What do you think about my math?

Were you able to use your magnifying glass and find the mistake?

Let's see what our friends, Eric and Maki think.

Eric says, "I know that 14 groups of 4 equals 56.

"So I'm wondering if this is incorrect."

I think that Eric is thinking about the inverse operation of 14 times 4.

Let's check it and see if he's correct.

If I use an area model and I think about what DC taught us, I can decompose a number 14 into 10 and 4, and we're gonna multiply that by 4.

10 groups of 4 equals 40.

4 groups of 4 equals 16.

So I'm gonna add that together.

40 plus 16 equals 56.

That's what Eric was thinking.

14 times 4 equals 56, not 48.

There must be something wrong here.

Let's see what Maki thinks.

Maki says, "4 times 4 equals 16, not 8.

"So I think you meant to do 4 times 2, "which would make it 12 groups of 4 in 48."

Did that make sense to you what Maki said?

Let's take a closer look.

Maki says that we should have 2 times 4 to equal 8.

Two groups of four is eight.

And if we add 40 plus 8, that does equal 48.

Now that we've turned our multiplication equation, we have to change what we added together.

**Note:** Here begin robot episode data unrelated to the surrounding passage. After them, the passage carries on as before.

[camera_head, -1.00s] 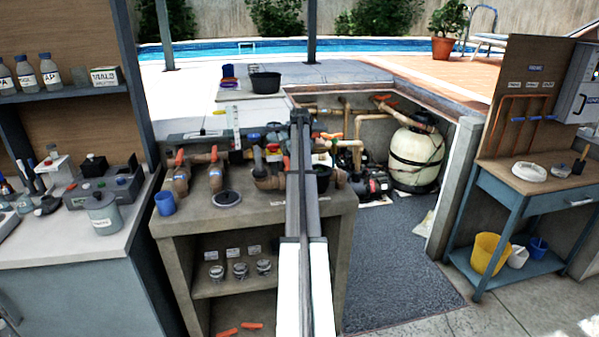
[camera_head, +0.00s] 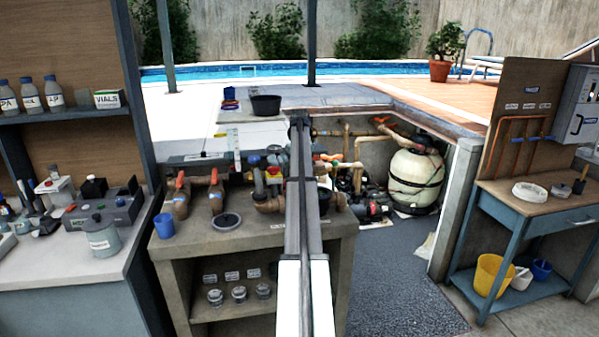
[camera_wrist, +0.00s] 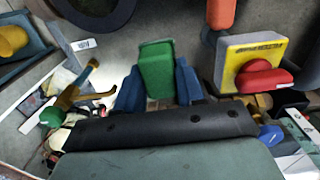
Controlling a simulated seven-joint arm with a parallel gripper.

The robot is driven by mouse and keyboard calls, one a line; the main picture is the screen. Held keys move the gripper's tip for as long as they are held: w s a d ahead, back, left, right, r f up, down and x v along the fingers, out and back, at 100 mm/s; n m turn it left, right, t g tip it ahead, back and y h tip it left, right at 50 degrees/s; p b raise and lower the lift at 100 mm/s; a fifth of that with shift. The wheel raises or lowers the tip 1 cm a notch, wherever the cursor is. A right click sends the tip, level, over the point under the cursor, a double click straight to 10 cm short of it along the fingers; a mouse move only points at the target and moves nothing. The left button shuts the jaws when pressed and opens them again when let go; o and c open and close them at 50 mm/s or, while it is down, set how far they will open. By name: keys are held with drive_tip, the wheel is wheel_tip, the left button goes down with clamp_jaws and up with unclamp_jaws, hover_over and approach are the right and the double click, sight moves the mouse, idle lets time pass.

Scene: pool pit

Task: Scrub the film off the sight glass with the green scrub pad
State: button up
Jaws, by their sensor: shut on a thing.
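The green scrub pad (camera_wrist: 157,68) is held between the blue fingertips of my gripper (camera_wrist: 158,84) in the wrist view. My gripper is shut on it, above the bench. In the head view my own arm hides the gripper and pad. A round, dark-rimmed disc (camera_head: 226,221) lies on the bench top and may be the sight glass. A dark ring (camera_wrist: 92,18), cut off by the top edge, shows in the wrist view, apart from the pad. I cannot make out any film.
A yellow block with a red knob (camera_wrist: 252,62) is right of the pad in the wrist view. Orange-handled valves (camera_head: 180,190) stand behind the disc. A blue cup (camera_head: 164,226) stands at the bench's left end. Bare bench top (camera_head: 195,240) lies around the disc.

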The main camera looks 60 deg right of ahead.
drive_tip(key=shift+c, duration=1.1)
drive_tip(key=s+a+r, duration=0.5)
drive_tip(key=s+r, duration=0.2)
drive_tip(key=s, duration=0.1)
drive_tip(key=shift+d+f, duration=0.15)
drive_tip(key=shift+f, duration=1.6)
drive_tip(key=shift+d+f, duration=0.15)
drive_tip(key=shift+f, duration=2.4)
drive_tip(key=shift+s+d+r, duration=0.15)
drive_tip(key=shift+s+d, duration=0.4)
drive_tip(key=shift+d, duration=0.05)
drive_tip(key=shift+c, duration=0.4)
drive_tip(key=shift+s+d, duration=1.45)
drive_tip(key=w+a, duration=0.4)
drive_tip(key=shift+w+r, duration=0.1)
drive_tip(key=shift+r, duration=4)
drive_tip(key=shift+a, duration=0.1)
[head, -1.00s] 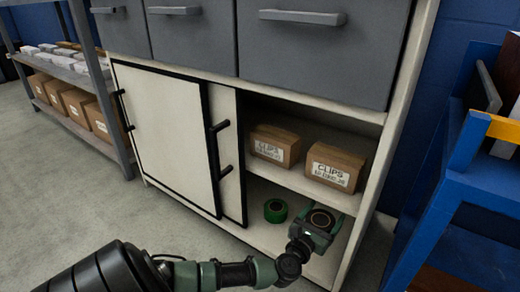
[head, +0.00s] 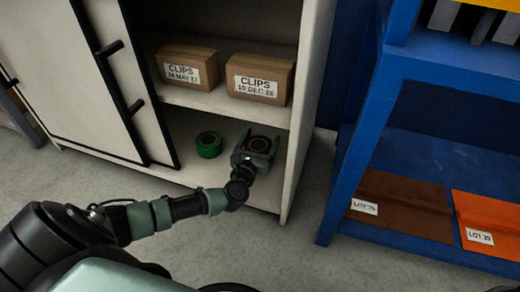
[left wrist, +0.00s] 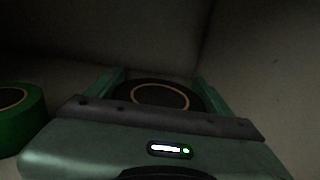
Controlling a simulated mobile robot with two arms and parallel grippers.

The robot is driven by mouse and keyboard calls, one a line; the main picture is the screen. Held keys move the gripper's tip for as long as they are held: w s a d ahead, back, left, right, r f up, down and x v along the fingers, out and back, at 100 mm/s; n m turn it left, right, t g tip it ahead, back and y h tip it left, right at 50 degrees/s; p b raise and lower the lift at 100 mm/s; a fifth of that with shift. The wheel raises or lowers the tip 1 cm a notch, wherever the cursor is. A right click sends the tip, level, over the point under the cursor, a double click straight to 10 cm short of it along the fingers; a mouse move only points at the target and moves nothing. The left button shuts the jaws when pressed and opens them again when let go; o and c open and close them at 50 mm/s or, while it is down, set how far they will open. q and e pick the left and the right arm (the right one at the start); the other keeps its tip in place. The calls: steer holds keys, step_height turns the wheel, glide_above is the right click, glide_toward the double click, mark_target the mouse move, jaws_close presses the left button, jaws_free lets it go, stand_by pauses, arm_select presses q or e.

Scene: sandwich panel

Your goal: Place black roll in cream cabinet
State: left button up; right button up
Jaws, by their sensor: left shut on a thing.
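The cream cabinet (head: 297,150) stands open on its right side, its sliding doors (head: 80,75) at the left. My left gripper (head: 258,146) is inside the lower compartment, shut on the black roll (head: 260,144). The black roll (left wrist: 160,97) also shows between the fingers in the left wrist view, lying flat, with a tan ring around its core. Whether its underside touches the cabinet floor is hidden. A green roll (head: 209,145) sits on the cabinet floor to the left of the gripper; it also shows at the left wrist view's left edge (left wrist: 22,122). My right gripper is not in view.
Two clips boxes (head: 188,67) (head: 260,78) stand on the shelf above the gripper. The cabinet's right side wall is close to the gripper. A blue rack (head: 350,150) with brown and orange bins stands further right, beyond a strip of floor.

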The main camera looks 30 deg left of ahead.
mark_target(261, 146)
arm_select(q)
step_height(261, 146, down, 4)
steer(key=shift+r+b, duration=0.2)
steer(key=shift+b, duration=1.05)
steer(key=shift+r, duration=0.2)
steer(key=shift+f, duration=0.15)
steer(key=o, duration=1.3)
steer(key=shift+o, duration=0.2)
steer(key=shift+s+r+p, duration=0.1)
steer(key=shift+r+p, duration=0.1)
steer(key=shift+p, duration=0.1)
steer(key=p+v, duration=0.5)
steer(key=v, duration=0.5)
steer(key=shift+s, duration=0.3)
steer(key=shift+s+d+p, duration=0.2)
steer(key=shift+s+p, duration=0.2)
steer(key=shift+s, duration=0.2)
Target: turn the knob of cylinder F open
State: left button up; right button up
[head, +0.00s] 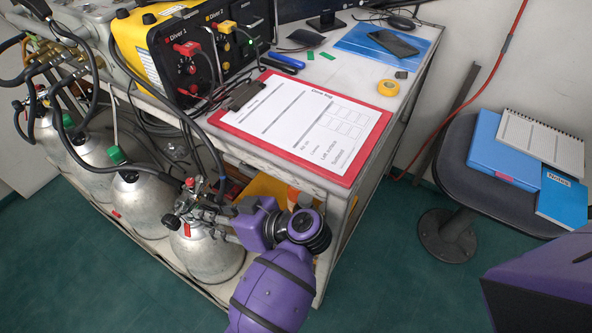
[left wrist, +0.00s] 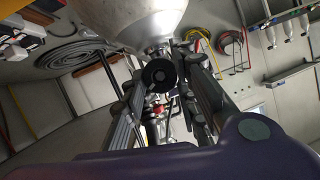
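The nearest silver cylinder (head: 215,259) stands at the front end of the row, under the bench's left side. No letter F is readable on it. My left gripper (head: 198,218) reaches in from the right to the valve on its top. In the left wrist view, a round black knob (left wrist: 159,75) lies between the two fingers of my left gripper (left wrist: 160,72), below the inverted-looking cylinder (left wrist: 140,18). The fingers stand apart, one on each side of the knob; firm contact cannot be made out. My right gripper is out of view.
Other silver cylinders (head: 142,201) stand in a row to the left, with black hoses hanging over them. The bench holds a red clipboard (head: 345,172) and a yellow-black diver panel (head: 188,62). A dark chair (head: 470,150) with blue folders stands at the right.

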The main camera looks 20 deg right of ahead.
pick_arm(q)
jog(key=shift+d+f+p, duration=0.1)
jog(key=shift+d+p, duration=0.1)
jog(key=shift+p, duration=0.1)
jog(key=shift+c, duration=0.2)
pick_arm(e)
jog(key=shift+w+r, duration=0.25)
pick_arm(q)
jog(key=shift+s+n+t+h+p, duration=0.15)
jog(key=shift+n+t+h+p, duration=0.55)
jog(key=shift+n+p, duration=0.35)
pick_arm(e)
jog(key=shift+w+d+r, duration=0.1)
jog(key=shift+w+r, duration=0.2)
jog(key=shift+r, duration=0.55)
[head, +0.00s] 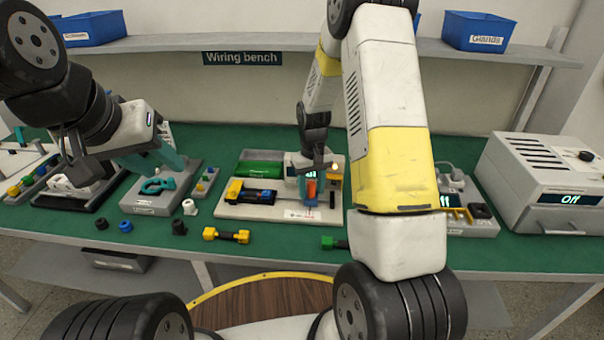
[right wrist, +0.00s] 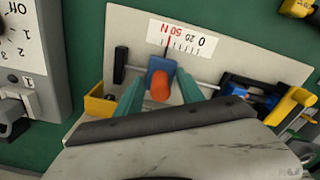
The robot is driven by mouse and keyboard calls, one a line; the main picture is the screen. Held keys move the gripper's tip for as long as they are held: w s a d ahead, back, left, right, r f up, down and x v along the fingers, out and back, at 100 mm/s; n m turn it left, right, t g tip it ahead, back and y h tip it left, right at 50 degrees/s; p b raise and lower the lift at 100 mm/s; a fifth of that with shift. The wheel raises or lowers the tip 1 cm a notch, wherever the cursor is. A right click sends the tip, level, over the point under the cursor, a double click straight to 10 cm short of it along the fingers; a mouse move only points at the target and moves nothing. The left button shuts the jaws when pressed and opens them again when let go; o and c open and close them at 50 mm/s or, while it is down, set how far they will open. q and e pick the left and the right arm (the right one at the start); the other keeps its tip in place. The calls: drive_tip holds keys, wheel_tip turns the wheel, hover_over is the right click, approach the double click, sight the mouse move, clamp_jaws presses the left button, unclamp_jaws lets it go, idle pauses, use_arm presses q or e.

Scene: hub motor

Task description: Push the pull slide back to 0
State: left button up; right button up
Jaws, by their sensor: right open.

So 10 plus 2 equals 12, not 14.

So 48 divided by 4 equals 12.

Were you able to find the mystery math mistake?

Third graders, when you are able to explain and find errors in math problems, you know that you are understanding math concepts a whole lot better.

Great job.

Let's check out our I Can statement for today.

I can identify, generate, and locate equivalent fractions.

Let's talk about equivalent fractions.

Now, we're gonna be using these fraction bars but you can use the fraction strips that you made.

Did you keep up with the ones that you cut out a few lessons ago?

Use fraction strips to find as many equivalent fractions as possible.

Let's start off with 1/2.

I'm gonna take my fraction strip and put it down here.

Then I'm gonna look at my first set of fractions which is 1/3s.

How many 1/3s are equivalent to 1/2?

I take 1/3 and I lay it on top of 1/2.

1/3 is too small.

So let's try 2/3.

2/3 is not equivalent because that's too much.

Now let's try with 1/4s.

I'm gonna take 1/4 and lay it on top of my 1/2.

It looks like I still have more room.

Perfect.

2/4 is equivalent, or equal to, or the same as 1/2.

So I'm gonna record that.

2/4 is equivalent to 1/2.

Now let's try it with 1/6s.

1/6, 2/6, 3/6.

3/6 is equivalent or equal to 1/2.

Let's record that as well.

Now let's do 1/8.

1/8, 2/8, 3/8, and 4/8.

4/8 is equivalent or equal to 1/2.

4/8.

As we found those equivalent fractions, did you notice a pattern?

I did.

Let's take a look.

If we look at 2/4, I can see that the numerator double the denominator.

3/6, six is three doubled.

4/8, eight is four doubled.

Can you make a prediction?

Do you know what the next fraction would be if the numerator doubled the denominator?

Now we're gonna use the fraction strips to find as many equivalent fractions as possible for 2/3.

Now, I'm not gonna start with 1/2 because we already saw that that's not equivalent.

So let's move to 1/4s.

1/4, 2/4, 3/4 is too much.

So now we know that 1/4s can not be equivalent to 2/3.

Now let's try 1/6s.

1/6, 2/6, 3/6, 4/6.

It looks like 4/6 is equivalent or equal to 2/3.

I'm gonna record that.

4/6 is equal or equivalent to 2/3.

Now let's try it with 1/8s.

1/8, 2/8, 3/8, 4/8, 5/8.

No, looks like it's too small.

So 1/8s is not equivalent to 2/3.

All right, third grade Math Mights.

How did you feel about finding those equivalent fractions?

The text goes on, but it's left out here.